*TASK INSTRUCTIONS:* Please print the lines between the one with "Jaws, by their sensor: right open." and the one with "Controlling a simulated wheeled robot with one", both ends included, exactly as written, with no pictures.

— start RECORDS FOR THIS EXERCISE —

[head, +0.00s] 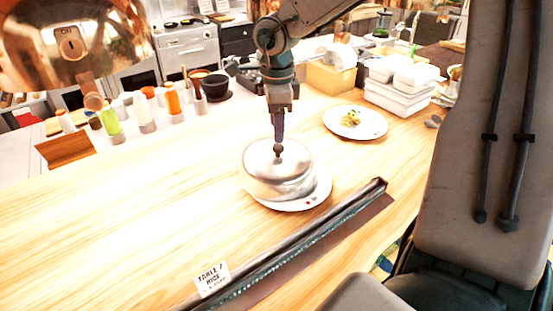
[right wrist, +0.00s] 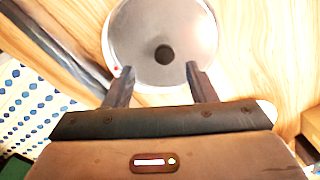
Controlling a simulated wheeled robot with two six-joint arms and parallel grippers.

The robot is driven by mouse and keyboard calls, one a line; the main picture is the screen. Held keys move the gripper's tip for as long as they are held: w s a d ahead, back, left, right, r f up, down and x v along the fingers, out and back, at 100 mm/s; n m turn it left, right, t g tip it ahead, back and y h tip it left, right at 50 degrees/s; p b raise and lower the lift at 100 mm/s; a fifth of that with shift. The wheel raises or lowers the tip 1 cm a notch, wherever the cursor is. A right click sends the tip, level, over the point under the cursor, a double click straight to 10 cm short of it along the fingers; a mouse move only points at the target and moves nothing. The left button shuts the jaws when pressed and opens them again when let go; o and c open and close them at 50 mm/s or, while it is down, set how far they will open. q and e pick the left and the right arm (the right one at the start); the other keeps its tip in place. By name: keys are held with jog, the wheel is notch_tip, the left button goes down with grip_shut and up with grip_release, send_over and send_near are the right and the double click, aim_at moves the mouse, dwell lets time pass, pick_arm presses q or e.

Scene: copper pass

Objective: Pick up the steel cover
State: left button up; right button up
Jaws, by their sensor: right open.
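The steel cover (head: 270,172) is a shiny dome with a dark knob (head: 278,149) on top. It sits on a white plate (head: 318,192) on the wooden counter, off-centre, so the plate's right and front rim show. My right gripper (head: 279,140) is above the cover, pointing down at the knob. In the right wrist view the two fingers of my right gripper (right wrist: 157,80) are apart, with the cover (right wrist: 185,25) beyond them and its knob (right wrist: 165,54) between and just ahead of the fingertips. My left gripper is not in view.
A plate of food (head: 370,123) stands behind right, near white containers (head: 400,85). Bottles (head: 145,108) line the back left. A dark rail (head: 330,222) and a table card (head: 212,278) lie along the front. A copper lamp (head: 75,40) hangs upper left. The left counter is clear.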

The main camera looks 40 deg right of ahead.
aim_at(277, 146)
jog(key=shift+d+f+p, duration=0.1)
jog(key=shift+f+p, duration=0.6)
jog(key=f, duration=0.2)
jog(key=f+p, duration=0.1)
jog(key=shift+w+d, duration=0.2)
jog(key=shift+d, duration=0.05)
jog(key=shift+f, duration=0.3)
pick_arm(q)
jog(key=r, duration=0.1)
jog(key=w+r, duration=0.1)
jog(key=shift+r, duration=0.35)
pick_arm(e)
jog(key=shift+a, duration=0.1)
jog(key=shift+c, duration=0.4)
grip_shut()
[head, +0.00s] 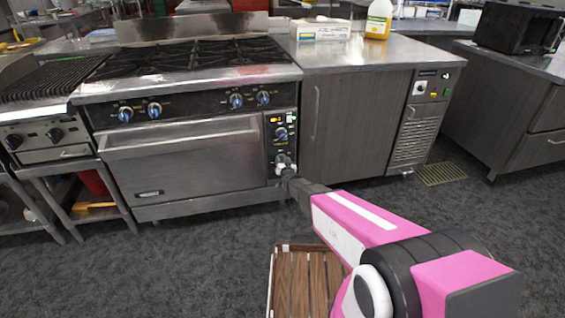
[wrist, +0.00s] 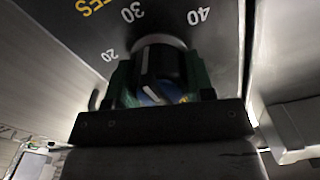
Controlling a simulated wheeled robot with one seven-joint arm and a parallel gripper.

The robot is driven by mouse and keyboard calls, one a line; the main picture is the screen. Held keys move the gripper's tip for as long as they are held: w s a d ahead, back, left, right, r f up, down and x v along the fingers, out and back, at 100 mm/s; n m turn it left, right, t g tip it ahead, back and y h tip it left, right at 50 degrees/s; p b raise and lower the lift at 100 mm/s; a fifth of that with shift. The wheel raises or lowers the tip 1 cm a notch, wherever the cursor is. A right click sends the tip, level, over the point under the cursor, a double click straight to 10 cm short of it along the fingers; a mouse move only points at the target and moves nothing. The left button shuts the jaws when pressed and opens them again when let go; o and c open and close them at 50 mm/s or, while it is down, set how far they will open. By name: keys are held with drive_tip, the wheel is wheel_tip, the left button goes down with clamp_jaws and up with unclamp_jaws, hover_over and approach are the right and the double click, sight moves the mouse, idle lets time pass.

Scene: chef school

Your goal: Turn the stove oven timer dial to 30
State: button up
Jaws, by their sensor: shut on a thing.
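The stove oven (head: 185,155) stands at left centre in the head view, with a narrow control panel at its right side. The timer dial (wrist: 160,75), dark with a pale mark and a blue patch, fills the middle of the wrist view. The printed numbers 20, 30 and 40 (wrist: 198,15) curve around its upper side. The pale mark faces up, roughly towards 30, but its exact setting is unclear. My gripper (wrist: 162,88) is shut on the dial, one green finger on each side. In the head view my gripper (head: 287,173) reaches the lower part of the panel and partly covers the dial.
Another knob (head: 282,133) sits above on the same panel. Several blue-marked burner knobs (head: 154,109) line the stove front. A grey cabinet (head: 350,125) adjoins the stove on the right. A slatted wooden piece (head: 303,285) lies low in front, beside my arm.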

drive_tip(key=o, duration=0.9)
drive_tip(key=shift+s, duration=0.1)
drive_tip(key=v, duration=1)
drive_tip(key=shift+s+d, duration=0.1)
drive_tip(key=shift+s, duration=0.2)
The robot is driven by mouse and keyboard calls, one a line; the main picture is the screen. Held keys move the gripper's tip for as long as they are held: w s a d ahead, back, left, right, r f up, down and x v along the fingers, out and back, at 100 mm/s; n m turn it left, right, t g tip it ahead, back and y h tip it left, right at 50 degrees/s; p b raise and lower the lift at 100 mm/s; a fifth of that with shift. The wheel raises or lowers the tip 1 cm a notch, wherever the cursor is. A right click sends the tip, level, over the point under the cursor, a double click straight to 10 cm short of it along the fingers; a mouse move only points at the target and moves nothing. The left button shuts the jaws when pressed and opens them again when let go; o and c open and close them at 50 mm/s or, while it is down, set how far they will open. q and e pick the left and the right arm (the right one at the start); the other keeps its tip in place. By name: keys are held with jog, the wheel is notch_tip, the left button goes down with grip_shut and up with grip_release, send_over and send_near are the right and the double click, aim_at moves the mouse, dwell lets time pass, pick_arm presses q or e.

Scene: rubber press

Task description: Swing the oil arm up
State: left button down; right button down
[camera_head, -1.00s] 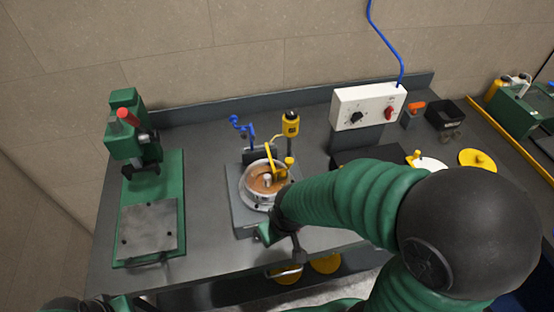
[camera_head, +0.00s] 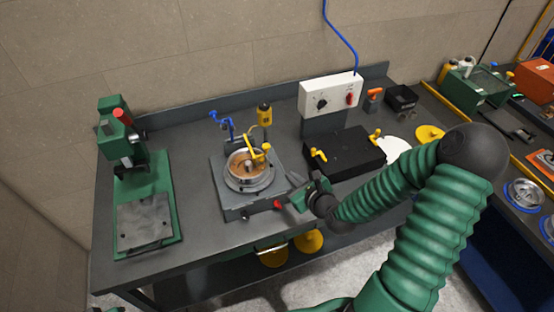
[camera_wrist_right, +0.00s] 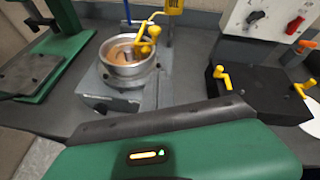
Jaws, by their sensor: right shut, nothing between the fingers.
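The oil arm (camera_head: 257,154) is a yellow lever. It lies low across the rim of the round metal pot (camera_head: 246,183), which holds a brown surface and stands on a grey base. It also shows in the right wrist view (camera_wrist_right: 146,40). A yellow bottle (camera_head: 264,115) stands behind it, with a thin tube. My right gripper (camera_head: 297,193) is shut and empty, in front and to the right of the pot, apart from the oil arm. The fingertips are hard to make out in the wrist view. My left gripper is not seen.
A blue crank (camera_head: 222,122) stands behind the pot. A red knob (camera_head: 278,204) is at the base's front, close to my gripper. A black box with yellow handles (camera_head: 345,152) is to the right, below a white control box (camera_head: 331,95). A green press (camera_head: 147,190) is to the left.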

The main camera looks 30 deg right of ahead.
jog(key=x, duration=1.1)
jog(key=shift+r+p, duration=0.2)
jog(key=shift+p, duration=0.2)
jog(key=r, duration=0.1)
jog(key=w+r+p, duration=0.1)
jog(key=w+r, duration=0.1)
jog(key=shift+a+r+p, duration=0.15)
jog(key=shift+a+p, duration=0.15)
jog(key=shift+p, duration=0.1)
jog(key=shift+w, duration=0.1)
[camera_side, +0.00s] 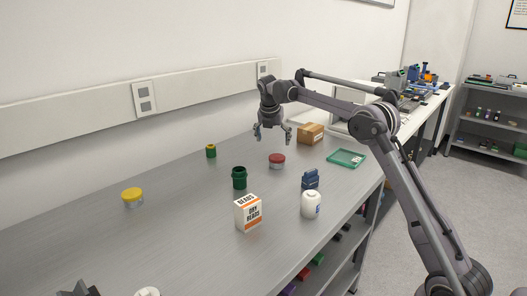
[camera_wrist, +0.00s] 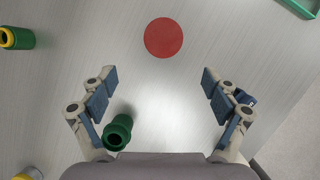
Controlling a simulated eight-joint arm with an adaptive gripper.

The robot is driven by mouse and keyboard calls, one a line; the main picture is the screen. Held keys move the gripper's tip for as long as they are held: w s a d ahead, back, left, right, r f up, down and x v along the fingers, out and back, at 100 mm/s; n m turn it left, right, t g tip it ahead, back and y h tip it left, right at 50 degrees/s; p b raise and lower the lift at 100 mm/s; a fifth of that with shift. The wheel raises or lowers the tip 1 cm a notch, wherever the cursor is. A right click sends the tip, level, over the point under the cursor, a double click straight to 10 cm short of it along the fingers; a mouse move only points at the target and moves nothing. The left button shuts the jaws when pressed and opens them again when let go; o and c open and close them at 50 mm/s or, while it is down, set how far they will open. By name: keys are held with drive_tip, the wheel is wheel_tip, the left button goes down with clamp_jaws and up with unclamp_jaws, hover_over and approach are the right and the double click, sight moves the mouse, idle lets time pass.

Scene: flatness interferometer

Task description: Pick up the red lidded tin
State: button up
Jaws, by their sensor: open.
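The red lidded tin (camera_side: 277,160) stands upright on the grey bench, with a red lid and a paler body. In the wrist view its round red lid (camera_wrist: 164,38) shows from above, near the top middle, beyond the fingertips. My gripper (camera_side: 272,137) is open and empty, above the bench close to the tin in the side view. In the wrist view its two fingers (camera_wrist: 160,78) are spread wide, with the tin ahead of the gap and not between them. The tin appears untouched.
A dark green container (camera_side: 239,178) stands near the tin; in the wrist view it (camera_wrist: 118,132) sits beside the left finger. A cardboard box (camera_side: 311,134), green tray (camera_side: 346,158), blue object (camera_side: 310,180), white bottle (camera_side: 311,205) and beads box (camera_side: 248,213) stand around. The left bench is mostly clear.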

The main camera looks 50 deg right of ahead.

— end RECORDS FOR THIS EXERCISE —

*COMPLETE RESPONSE:*
Jaws, by their sensor: right open.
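The steel cover (head: 270,172) is a shiny dome with a dark knob (head: 278,149) on top. It sits on a white plate (head: 318,192) on the wooden counter, off-centre, so the plate's right and front rim show. My right gripper (head: 279,140) is above the cover, pointing down at the knob. In the right wrist view the two fingers of my right gripper (right wrist: 157,80) are apart, with the cover (right wrist: 185,25) beyond them and its knob (right wrist: 165,54) between and just ahead of the fingertips. My left gripper is not in view.
A plate of food (head: 370,123) stands behind right, near white containers (head: 400,85). Bottles (head: 145,108) line the back left. A dark rail (head: 330,222) and a table card (head: 212,278) lie along the front. A copper lamp (head: 75,40) hangs upper left. The left counter is clear.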

The main camera looks 40 deg right of ahead.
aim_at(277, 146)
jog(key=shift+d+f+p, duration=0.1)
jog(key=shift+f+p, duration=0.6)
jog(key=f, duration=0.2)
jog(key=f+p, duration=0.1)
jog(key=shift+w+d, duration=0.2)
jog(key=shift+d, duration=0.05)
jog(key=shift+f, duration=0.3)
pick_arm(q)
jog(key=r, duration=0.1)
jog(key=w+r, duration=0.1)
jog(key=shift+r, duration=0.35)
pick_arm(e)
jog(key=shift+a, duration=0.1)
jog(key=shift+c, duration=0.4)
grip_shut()
[head, +0.00s] 
[wrist, +0.00s] 
Controlling a simulated wheeled robot with one seven-joint arm and a parallel gripper.

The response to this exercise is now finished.